>> START THE RECORDS
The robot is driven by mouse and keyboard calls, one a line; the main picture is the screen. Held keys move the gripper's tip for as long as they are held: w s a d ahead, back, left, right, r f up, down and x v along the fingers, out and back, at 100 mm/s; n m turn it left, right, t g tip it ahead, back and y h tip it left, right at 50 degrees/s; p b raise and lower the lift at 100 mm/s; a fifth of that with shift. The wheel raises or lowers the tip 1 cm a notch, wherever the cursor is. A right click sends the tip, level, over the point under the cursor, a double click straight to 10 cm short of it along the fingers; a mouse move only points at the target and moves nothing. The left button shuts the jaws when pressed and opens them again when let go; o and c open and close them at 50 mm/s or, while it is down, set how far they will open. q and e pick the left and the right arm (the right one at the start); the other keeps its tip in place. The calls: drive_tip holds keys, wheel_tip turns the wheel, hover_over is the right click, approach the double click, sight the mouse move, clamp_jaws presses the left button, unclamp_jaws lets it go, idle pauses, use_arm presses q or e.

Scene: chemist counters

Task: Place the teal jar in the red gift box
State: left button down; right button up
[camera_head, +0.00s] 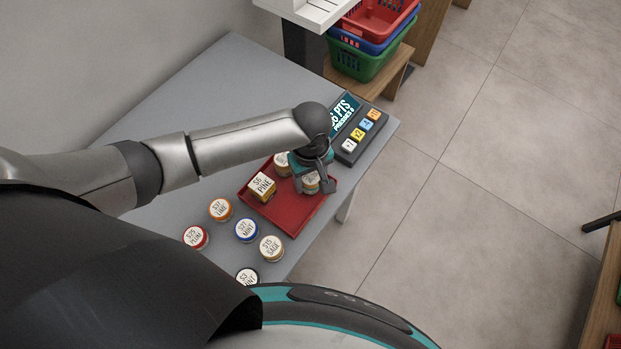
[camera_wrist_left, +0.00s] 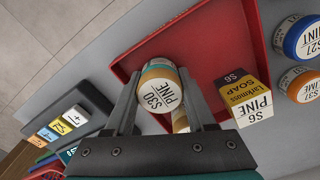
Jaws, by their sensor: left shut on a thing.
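The red gift box (camera_head: 287,220) is a shallow open red tray on the grey counter; its red floor and wall fill the middle of the left wrist view (camera_wrist_left: 215,45). My left gripper (camera_head: 315,187) points down over the box's right part, shut on a jar (camera_head: 310,178). In the left wrist view this jar (camera_wrist_left: 158,92) has a pale lid reading S30 PINE, an orange-tan rim and a teal edge. It sits between both fingers. Whether it touches the box floor cannot be told. My right gripper is not in view.
In the box are a yellow S6 PINE soap block (camera_head: 262,187) and another pale-lidded jar (camera_head: 282,162), partly hidden by my gripper. Several jars, including S27 MINT (camera_head: 246,230), stand left of the box. A keypad with a screen (camera_head: 358,130) stands behind it.

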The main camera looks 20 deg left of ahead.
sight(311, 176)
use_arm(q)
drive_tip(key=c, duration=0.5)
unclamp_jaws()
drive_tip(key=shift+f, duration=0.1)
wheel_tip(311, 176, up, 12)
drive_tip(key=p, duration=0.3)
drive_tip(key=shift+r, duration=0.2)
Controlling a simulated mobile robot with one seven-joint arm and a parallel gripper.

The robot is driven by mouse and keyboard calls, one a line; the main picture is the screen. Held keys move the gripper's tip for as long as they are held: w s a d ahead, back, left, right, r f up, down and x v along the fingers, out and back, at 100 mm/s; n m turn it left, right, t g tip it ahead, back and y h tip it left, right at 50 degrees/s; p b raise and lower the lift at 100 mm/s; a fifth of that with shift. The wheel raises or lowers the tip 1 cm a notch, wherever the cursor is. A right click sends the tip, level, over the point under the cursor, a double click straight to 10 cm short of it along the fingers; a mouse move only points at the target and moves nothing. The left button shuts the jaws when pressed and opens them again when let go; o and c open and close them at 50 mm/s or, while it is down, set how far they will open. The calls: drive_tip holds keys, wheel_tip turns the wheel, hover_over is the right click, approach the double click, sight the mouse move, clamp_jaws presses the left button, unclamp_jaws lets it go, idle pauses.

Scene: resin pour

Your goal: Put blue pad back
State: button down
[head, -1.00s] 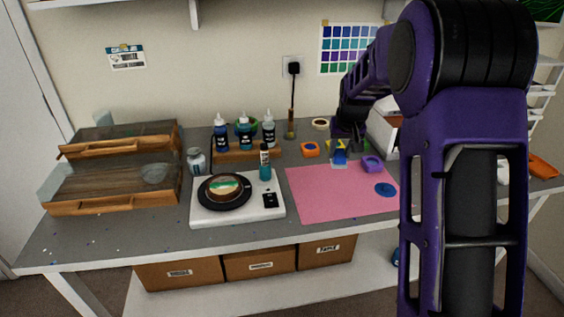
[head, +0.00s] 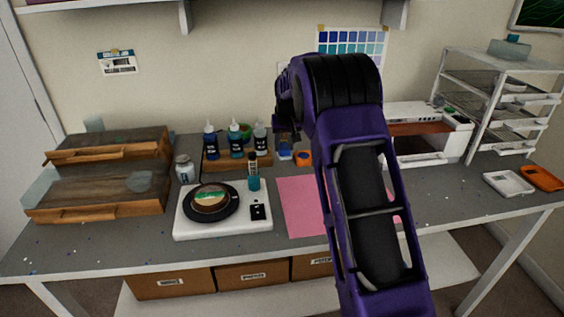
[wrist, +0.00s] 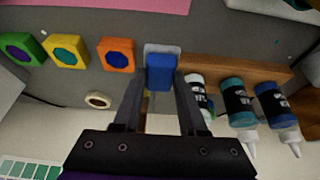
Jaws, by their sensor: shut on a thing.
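The blue pad (wrist: 161,72) is a small blue block with a pale grey-white part (wrist: 162,48) showing at its far edge in the wrist view. My gripper (wrist: 160,88) is shut on it, one finger on each side. In the head view the blue pad (head: 285,154) shows below my gripper (head: 286,138), between the bottle rack and the orange pad. I cannot tell whether its underside touches the table. The orange pad (wrist: 117,55), the yellow pad (wrist: 65,50) and the green pad (wrist: 21,49) lie in a row to its left in the wrist view.
A wooden rack (wrist: 240,71) with several bottles (wrist: 237,100) stands close on the wrist view's right. A tape ring (wrist: 97,100) lies near the orange pad. The pink mat (head: 297,205) is partly hidden by my arm. A white scale (head: 228,220) stands left of the mat.

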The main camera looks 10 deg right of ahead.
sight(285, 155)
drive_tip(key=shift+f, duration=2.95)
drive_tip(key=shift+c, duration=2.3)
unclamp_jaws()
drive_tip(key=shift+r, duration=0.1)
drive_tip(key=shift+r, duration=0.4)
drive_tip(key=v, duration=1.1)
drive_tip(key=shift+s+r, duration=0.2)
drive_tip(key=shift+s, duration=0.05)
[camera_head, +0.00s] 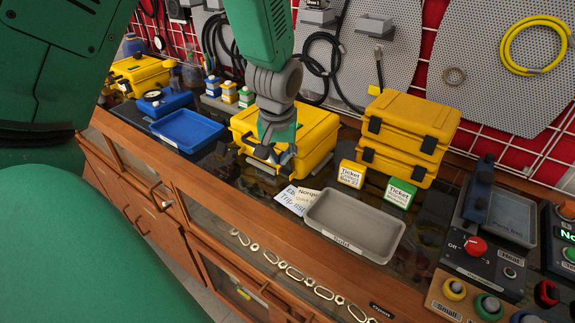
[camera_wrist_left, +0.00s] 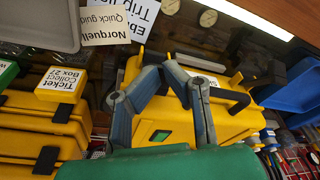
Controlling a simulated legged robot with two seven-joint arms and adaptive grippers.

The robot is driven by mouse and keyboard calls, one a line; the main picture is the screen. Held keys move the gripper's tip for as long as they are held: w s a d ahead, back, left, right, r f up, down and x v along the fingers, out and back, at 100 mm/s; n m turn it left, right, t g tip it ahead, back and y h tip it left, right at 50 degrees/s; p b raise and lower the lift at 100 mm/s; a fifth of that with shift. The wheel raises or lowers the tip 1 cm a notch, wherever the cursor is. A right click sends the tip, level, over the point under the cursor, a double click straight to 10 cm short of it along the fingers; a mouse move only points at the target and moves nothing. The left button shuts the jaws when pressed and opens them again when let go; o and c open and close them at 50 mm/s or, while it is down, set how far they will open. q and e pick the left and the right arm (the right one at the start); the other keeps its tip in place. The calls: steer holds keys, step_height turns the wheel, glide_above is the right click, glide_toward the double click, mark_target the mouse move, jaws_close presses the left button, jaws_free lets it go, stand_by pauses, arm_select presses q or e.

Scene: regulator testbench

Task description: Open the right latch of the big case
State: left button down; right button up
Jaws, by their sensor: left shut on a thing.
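The big yellow case (camera_head: 318,122) stands shut on the bench in the middle of the head view, and shows behind my fingers in the left wrist view (camera_wrist_left: 228,122). My left gripper (camera_head: 278,158) reaches down from above at the case's front. Its two fingers (camera_wrist_left: 165,70) come together at the front edge beside the handle, shut on the right latch. The fingers hide most of that latch. My right gripper is not in view.
Two stacked yellow cases (camera_head: 408,130) stand to the right. A grey tray (camera_head: 353,226), paper cards (camera_head: 297,199) and ticket boxes, one yellow (camera_head: 351,174) and one green (camera_head: 399,193), lie in front. A blue tray (camera_head: 188,131) is at the left.

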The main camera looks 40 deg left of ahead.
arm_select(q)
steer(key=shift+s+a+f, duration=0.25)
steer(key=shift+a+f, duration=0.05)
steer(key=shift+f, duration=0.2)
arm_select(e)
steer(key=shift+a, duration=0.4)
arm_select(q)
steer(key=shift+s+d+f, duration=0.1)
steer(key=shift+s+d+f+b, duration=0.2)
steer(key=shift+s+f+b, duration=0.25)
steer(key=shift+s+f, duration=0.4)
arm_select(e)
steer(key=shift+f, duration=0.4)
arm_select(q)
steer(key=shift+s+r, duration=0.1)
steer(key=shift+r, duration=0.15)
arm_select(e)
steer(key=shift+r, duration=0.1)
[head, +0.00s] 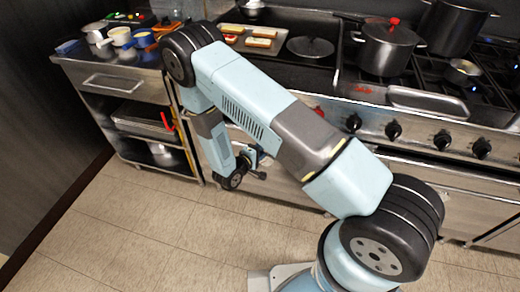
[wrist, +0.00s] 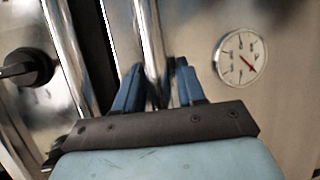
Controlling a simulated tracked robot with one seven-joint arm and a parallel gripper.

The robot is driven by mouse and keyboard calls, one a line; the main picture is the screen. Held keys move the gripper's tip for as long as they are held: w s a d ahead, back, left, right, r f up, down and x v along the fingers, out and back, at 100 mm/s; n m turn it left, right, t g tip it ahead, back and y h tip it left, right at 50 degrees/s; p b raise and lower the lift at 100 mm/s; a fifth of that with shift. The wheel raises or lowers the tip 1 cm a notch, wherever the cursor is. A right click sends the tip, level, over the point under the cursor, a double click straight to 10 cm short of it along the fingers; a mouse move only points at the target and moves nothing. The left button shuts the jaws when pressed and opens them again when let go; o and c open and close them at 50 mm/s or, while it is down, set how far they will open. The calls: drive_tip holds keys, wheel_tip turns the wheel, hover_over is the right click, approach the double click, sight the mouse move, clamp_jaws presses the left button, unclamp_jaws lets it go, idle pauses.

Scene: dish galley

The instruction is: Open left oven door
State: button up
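My gripper (head: 260,163) is low in front of the left part of the stove, in the head view. The left oven door (wrist: 285,110) fills the right of the wrist view, with a round white gauge (wrist: 240,56) on it. A shiny metal bar, the door handle (wrist: 148,30), runs down the picture to between my two blue fingers (wrist: 157,85). The fingers stand apart, one on each side of the bar; firm contact does not show. My arm hides most of this door in the head view.
Black knobs (head: 393,130) line the stove front above the doors; one knob (wrist: 28,68) is close left in the wrist view. A steel cart (head: 125,90) with shelves stands left. A pot (head: 385,48) is on the stove. The tiled floor (head: 130,225) in front is clear.

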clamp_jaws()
>> END THE RECORDS
TASK DETAILS> Work out how many lines of the listing above include the word "parallel". Report only the number.

PROBLEM SOLUTION> 2